The only difference between the Soviet-Afghan jihad back in the ‘80s, which spawned the Islamic jihadists like the Taliban and al Qaeda for the first time in history, and the Libyan and Syrian jihads 2011 onward is that the Afghan Jihad was an overt jihad—back then the Western political establishments and their mouthpiece, the mainstream media, used to openly brag that CIA provides all those AK-47s, RPGs and stingers to the Pakistani ISI which then forwarded such weapons to the Afghan mujahideen (freedom fighters) to combat Soviet Union’s troops in Afghanistan.
After the 9/11 tragedy, however, the Western political establishments and corporate media have become a lot more circumspect, therefore, this time around they have waged covert jihads against the “unfriendly” Qaddafi regime in Libya and the anti-Israel Assad regime in Syria, in which the Islamic jihadists (terrorists) have been sold as “moderate rebels” to the Western audience. It’s an incontrovertible fact that more than 90% of militants operating in Syria are either the Islamic jihadists or the armed tribesmen, and less than 10% are those who have defected from the Syrian army or otherwise have secular and nationalist goals.
Notwithstanding, unlike al Qaeda, which is a terrorist organization that generally employs anticolonial and anti-Zionist rhetoric to draw funds and followers, Islamic State and Al-Nusra Front, both, are basically anti-Shi’a sectarian outfits. By the designation “terrorism” it is generally implied and understood that an organization which has the intentions and capability of carrying out acts of terrorism on the Western soil. Though the Islamic State has carried out a few acts of terrorism against the Western countries, such as the high profile November 2015 Paris attacks and the March 2016 Brussels bombings, if we look at the pattern of its subversive activities, especially in the Middle East, it generally targets the Shi’a Muslims in Syria and Iraq.
A few acts of terrorism that the Islamic State has carried out in the Gulf Arab States were also directed against the Shi’a Muslims in the Eastern province of Saudi Arabia and Shi’a mosques in Yemen and Kuwait. Moreover, al Qaeda Central is only a small band of Arab militants whose strength is numbered in several hundreds, while Islamic State is a mass insurgency whose strength is numbered in tens of thousands, especially in Syria and Iraq.

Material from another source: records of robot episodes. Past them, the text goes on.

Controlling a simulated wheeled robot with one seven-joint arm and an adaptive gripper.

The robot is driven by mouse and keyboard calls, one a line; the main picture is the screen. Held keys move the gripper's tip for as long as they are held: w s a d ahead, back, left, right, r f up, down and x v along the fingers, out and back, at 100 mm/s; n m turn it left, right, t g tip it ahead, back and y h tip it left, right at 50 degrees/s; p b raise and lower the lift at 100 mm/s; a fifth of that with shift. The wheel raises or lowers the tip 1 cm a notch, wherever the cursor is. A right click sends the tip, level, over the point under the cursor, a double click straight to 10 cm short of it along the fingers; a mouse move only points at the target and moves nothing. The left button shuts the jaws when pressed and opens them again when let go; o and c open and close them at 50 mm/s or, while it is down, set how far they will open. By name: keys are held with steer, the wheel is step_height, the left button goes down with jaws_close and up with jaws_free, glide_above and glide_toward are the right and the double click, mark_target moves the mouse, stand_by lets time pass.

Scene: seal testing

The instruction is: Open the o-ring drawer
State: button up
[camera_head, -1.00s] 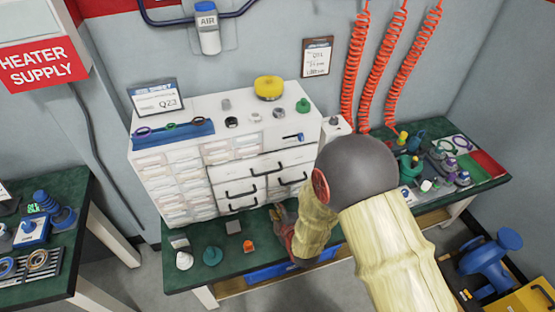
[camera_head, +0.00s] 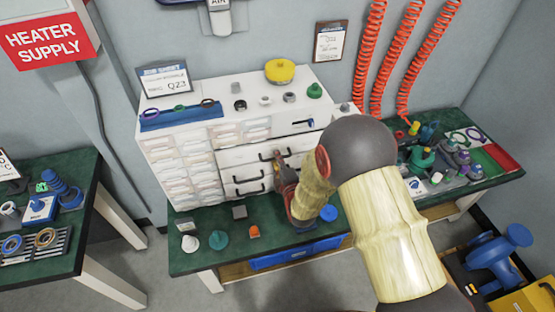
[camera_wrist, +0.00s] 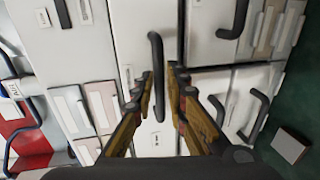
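The white drawer cabinet (camera_head: 228,160) stands on the green bench, with dark bar handles on its larger drawers. I cannot read which drawer is the o-ring drawer. My gripper (camera_head: 282,172) is at the front of these drawers and partly covers them. In the wrist view my gripper (camera_wrist: 160,78) has its two fingers apart, one on each side of a dark drawer handle (camera_wrist: 156,62). Gaps show beside the handle, so the fingers do not look clamped on it. The drawer front (camera_wrist: 135,35) behind this handle looks closed.
More handles sit close by, such as one at the upper right (camera_wrist: 236,18) and one at the lower right (camera_wrist: 258,112) in the wrist view. Small coloured parts, including an orange one (camera_head: 254,231), lie on the bench before the cabinet. A blue under-bench drawer (camera_head: 290,254) is below.

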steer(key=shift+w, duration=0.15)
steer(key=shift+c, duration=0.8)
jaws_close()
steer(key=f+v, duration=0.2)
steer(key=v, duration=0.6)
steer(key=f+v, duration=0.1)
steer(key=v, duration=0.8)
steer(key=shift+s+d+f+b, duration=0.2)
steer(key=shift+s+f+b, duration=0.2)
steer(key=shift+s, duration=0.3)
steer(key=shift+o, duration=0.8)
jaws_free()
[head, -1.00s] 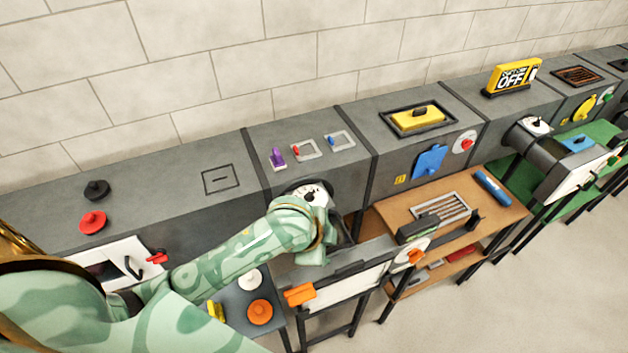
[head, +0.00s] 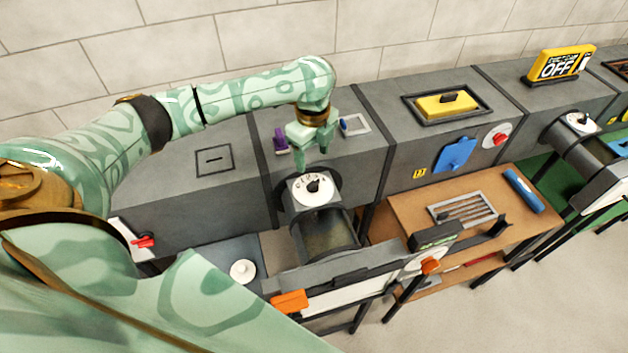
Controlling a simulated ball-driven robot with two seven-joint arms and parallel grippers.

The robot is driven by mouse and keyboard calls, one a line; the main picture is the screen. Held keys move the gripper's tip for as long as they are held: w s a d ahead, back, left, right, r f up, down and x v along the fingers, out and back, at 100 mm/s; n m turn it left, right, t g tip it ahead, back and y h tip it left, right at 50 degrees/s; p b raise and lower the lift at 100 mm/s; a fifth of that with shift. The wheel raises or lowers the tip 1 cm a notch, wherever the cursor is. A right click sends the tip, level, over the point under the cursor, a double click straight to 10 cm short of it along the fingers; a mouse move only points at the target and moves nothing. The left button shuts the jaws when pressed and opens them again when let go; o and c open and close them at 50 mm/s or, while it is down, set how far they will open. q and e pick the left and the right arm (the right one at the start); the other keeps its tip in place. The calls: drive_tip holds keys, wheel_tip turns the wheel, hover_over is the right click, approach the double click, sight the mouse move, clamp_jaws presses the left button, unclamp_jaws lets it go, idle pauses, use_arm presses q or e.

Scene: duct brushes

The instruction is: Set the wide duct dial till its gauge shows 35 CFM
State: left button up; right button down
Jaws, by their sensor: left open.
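A white round gauge face with a black knob (head: 313,188) sits on top of a dark duct (head: 328,228) that sticks out from the grey bench. Its markings are too small to read. My left gripper (head: 312,155) is open, with its fingers pointing down just behind and above this dial, apparently apart from it. A second duct (head: 580,150) at the right carries a similar white dial (head: 580,122). I cannot tell for sure from the picture which duct is the wide one. My right gripper is not in view.
Purple (head: 281,142) and blue (head: 344,125) switches stand on the bench beside my left gripper. A white panel with an orange handle (head: 290,301) lies in front of the near duct. A wooden table (head: 405,205) with a grate stands to its right.

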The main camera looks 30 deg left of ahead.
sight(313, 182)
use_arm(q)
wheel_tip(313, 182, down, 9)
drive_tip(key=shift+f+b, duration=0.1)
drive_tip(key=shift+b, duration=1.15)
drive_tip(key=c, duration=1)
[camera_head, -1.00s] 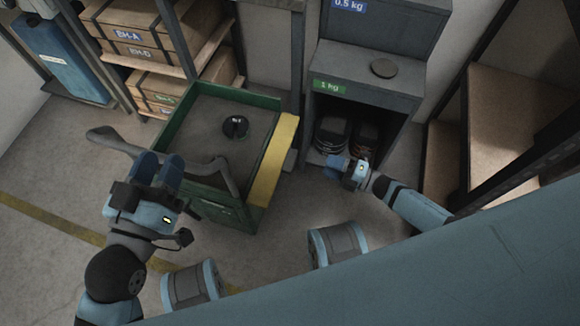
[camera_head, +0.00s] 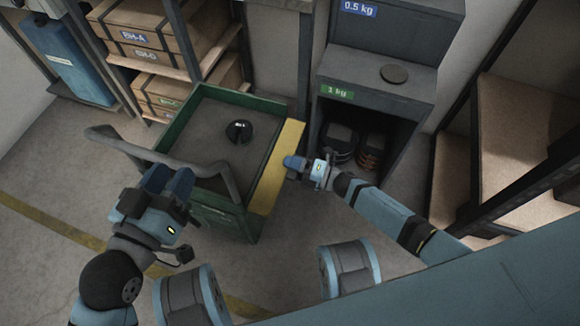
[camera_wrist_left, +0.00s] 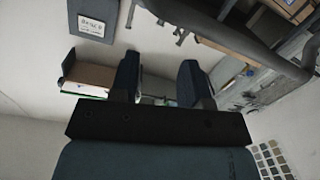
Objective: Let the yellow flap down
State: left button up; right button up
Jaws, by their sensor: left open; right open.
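The yellow flap (camera_head: 277,166) runs along the right side of the green cart (camera_head: 181,118), standing at its edge. My right gripper (camera_head: 291,162) is open, with its fingertips at the flap's right face; whether they touch it I cannot tell. My left gripper (camera_head: 168,180) is open and empty, in front of the cart near its grey handle (camera_head: 186,162). In the left wrist view its two fingers (camera_wrist_left: 160,82) stand apart with nothing between them.
A black weight (camera_head: 239,132) lies on the cart's bed. A grey cabinet (camera_head: 377,68) with a 1 kg label stands right of the cart, with dark items in its opening. A shelf with boxes (camera_head: 143,40) is behind. Wooden shelves (camera_head: 527,140) stand at the right.

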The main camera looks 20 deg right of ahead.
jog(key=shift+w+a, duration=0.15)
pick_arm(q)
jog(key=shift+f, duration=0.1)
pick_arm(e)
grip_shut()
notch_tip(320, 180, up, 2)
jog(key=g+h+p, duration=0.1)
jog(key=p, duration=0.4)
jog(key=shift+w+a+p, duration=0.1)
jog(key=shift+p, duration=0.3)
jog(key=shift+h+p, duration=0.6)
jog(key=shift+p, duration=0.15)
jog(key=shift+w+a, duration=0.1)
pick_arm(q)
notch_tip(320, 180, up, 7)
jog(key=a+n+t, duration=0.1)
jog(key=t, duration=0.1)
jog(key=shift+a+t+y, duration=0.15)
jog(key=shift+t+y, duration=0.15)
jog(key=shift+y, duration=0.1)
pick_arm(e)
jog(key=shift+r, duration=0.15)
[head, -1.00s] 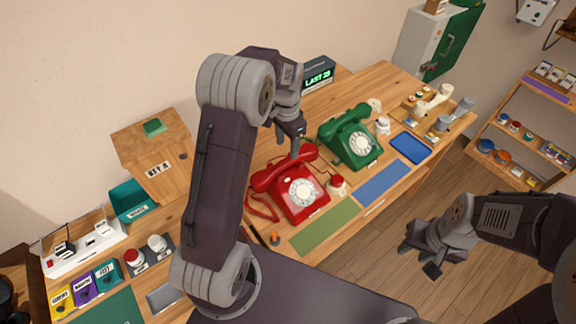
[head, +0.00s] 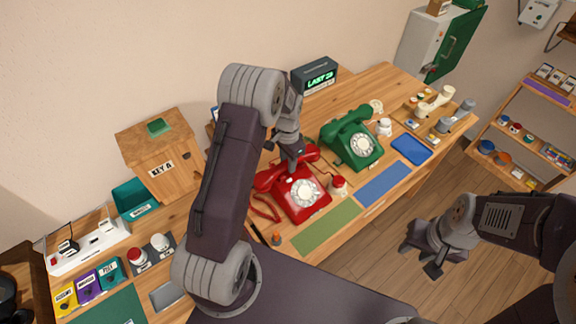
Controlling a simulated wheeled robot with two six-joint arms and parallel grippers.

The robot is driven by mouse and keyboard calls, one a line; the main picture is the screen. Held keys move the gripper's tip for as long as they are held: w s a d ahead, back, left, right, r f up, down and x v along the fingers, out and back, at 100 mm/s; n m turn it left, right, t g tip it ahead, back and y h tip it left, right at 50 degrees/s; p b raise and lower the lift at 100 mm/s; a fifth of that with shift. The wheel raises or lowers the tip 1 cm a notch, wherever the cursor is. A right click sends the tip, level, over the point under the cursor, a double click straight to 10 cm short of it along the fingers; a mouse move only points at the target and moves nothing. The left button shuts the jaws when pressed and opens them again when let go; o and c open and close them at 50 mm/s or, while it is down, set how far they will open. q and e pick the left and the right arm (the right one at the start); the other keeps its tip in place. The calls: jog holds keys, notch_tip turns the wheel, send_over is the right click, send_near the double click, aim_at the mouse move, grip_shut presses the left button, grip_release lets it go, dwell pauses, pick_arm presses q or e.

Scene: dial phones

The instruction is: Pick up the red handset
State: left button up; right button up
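The red phone (head: 305,199) stands on the wooden desk with its red handset (head: 268,181) lying across its top. My left gripper (head: 292,163) points down at the middle of the handset from above and hides part of it. I cannot tell whether its fingers are around the handset or just above it, or how far they are apart. My right gripper (head: 423,262) hangs over the floor at the right, away from the desk, with its fingers apart and nothing between them.
A green phone (head: 351,138) stands close to the right of the red one. A small red-topped jar (head: 337,185) is beside the red phone. A green mat (head: 325,226) and a blue mat (head: 384,183) lie in front. A wooden key box (head: 160,160) stands at the left.

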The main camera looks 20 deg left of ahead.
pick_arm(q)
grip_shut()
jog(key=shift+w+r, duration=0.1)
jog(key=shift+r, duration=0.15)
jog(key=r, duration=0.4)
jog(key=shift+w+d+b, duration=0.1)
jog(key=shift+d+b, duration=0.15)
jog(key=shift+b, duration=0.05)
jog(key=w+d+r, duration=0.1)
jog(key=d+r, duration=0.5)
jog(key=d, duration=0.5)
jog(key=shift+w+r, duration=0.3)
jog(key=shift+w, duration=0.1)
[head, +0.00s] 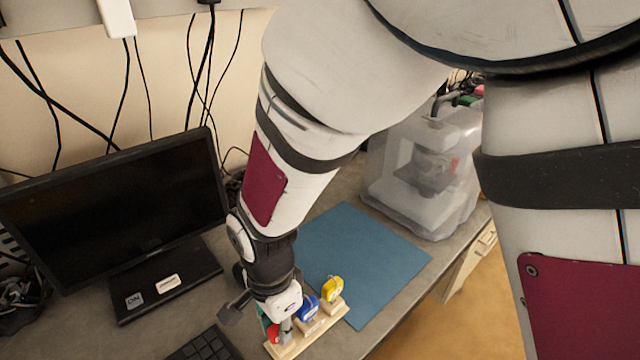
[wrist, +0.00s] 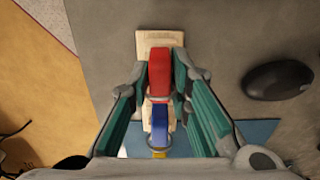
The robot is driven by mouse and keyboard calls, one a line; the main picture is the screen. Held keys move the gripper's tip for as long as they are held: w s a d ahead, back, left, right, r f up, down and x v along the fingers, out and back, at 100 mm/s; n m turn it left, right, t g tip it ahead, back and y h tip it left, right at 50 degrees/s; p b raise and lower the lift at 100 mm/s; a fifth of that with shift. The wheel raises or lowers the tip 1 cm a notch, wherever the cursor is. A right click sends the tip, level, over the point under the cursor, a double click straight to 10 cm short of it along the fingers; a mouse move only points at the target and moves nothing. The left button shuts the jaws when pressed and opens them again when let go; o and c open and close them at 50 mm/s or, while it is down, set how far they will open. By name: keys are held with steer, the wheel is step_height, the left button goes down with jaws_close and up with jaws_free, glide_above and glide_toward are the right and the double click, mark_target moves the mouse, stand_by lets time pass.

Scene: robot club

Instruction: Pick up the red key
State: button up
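The red key (wrist: 159,70) stands upright in a pale wooden holder (wrist: 158,40). In the head view the red key (head: 273,334) is partly hidden by my gripper. The blue key (head: 309,306) and the yellow key (head: 332,289) stand in the same holder (head: 318,325), in a row behind the red one. The blue key also shows in the wrist view (wrist: 160,125), with a bit of yellow below it. My gripper (wrist: 160,82) is open, its teal fingers on either side of the red key. A gap shows on the left; I cannot tell whether the right finger touches it.
A blue mat (head: 365,255) lies behind the holder. A monitor (head: 110,210) stands at the left, with a keyboard (head: 205,345) at the front. A black mouse (wrist: 277,80) lies to the right in the wrist view. A covered machine (head: 425,165) stands at the back right.

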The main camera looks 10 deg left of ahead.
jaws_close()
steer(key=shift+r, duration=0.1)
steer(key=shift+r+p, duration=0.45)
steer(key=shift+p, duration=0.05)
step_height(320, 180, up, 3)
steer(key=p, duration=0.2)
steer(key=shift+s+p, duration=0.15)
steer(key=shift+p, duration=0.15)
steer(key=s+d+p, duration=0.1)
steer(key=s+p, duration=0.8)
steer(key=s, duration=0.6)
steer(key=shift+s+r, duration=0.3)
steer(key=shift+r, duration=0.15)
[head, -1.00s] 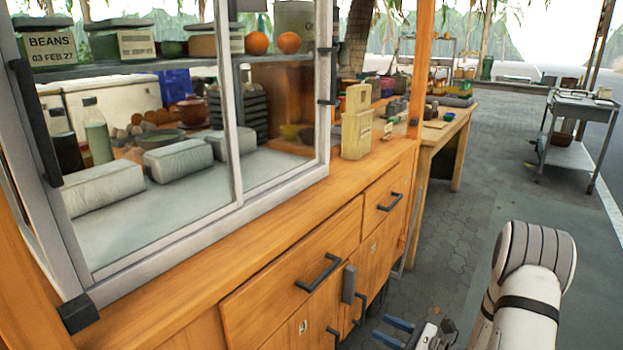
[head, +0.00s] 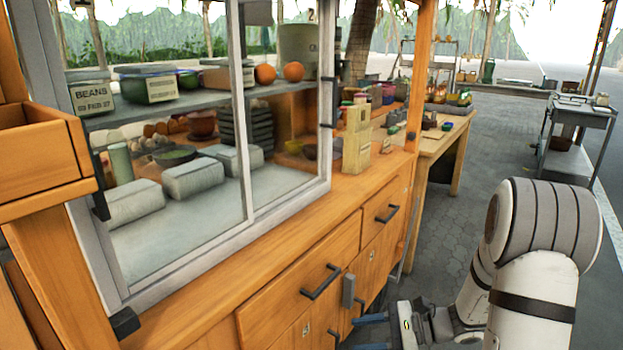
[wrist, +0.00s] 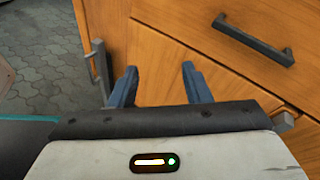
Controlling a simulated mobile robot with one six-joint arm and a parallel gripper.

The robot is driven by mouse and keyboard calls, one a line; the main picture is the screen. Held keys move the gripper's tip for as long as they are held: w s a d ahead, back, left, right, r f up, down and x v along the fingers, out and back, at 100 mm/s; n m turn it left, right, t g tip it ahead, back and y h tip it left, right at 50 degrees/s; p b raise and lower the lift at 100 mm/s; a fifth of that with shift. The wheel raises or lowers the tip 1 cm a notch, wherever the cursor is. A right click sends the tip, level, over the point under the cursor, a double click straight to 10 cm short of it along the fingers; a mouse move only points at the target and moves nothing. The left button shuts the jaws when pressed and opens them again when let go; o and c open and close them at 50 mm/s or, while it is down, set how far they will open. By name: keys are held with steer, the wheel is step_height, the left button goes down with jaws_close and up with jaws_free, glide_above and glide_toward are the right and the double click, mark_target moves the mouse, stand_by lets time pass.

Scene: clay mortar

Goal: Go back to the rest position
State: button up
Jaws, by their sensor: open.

Additionally, Syria’s pro-Assad militias are comprised of local militiamen as well as Shi’a foreign fighters from Lebanon, Iraq, Iran and even Hazara Shi’as from Afghanistan. And Sunni jihadists from all over the region have also been flocking to the Syrian battlefield for the past five years. A full-scale Sunni-Shi’a war has been going on in Syria, Iraq and Yemen which will obviously have its repercussions all over the Middle East region where Sunni and Shi’a Muslims have coexisted in peace for centuries.
Regardless, it should be kept in mind here that the Western interest in the Syrian civil war has mainly been about ensuring Israel’s regional security. The Shi’a resistance axis in the Middle East, comprised of Iran, the Syrian regime and their Lebanon-based proxy Hezbollah, posed an existential threat to Israel; a fact which the Israel’s defense community realized for the first time during the 2006 Israel-Hezbollah War.
When protests broke out against the Qaddafi and Assad regimes in Libya and Syria, respectively, in early 2011 in the wake of the Arab Spring uprisings, under pressure from the Zionist lobbies, the Western powers took advantage of the opportunity provided to them and militarized those protests with the help of their regional allies: Turkey, Jordan and the Gulf Arab States.
All of the aforementioned states belong to the Sunni denomination and they have been vying for influence in the Middle East against the Shi’a Iranian axis. Since the beginning of the Syrian civil war in August 2011 to June 2014, when Islamic State occupied Mosul, an informal pact existed between the Western powers, their regional allies and the Sunni jihadists of the Middle East against the Shi’a resistance axis. In accordance with this pact, Sunni militants were trained and armed in the training camps located in border regions of Turkey and Jordan.
This arrangement of an informal pact between the Western powers and the Sunni jihadists of the Middle East against the Shi’a Iranian axis worked well up to August 2014, when Obama Administration made a volte-face on its previous regime change policy in Syria and started conducting air strikes against one group of Sunni jihadists battling against the Syrian regime, i.e. the Islamic State, after the latter transgressed its mandate in Syria and overran Mosul and Anbar in Iraq and threatened the capital of another steadfast American ally: Masoud Barzani’s Erbil in the oil-rich Iraqi Kurdistan.
After that reversal of policy in Syria by the Western powers and the subsequent Russian military intervention on the side of the Shi’a regime, the momentum of Sunni Arab jihadists’ expansion in Syria has stalled and they now feel that their Western allies have committed a treachery against the Sunni jihadists’ cause; that’s why, they feel enraged and they are once again up in arms to exact revenge for this betrayal.
If we look at the chain of events, the timing of the Paris and Brussels attacks has been critical: Islamic State overran Mosul in June 2014; the Obama Administration started bombing Islamic State’s targets in Iraq and Syria in August 2014; and after a long time, the first such incident of terrorism took place on Western soil at the offices of Charlie Hebdo in January 2015, then the November 2015 Paris attacks and the March 2016 Brussels bombings.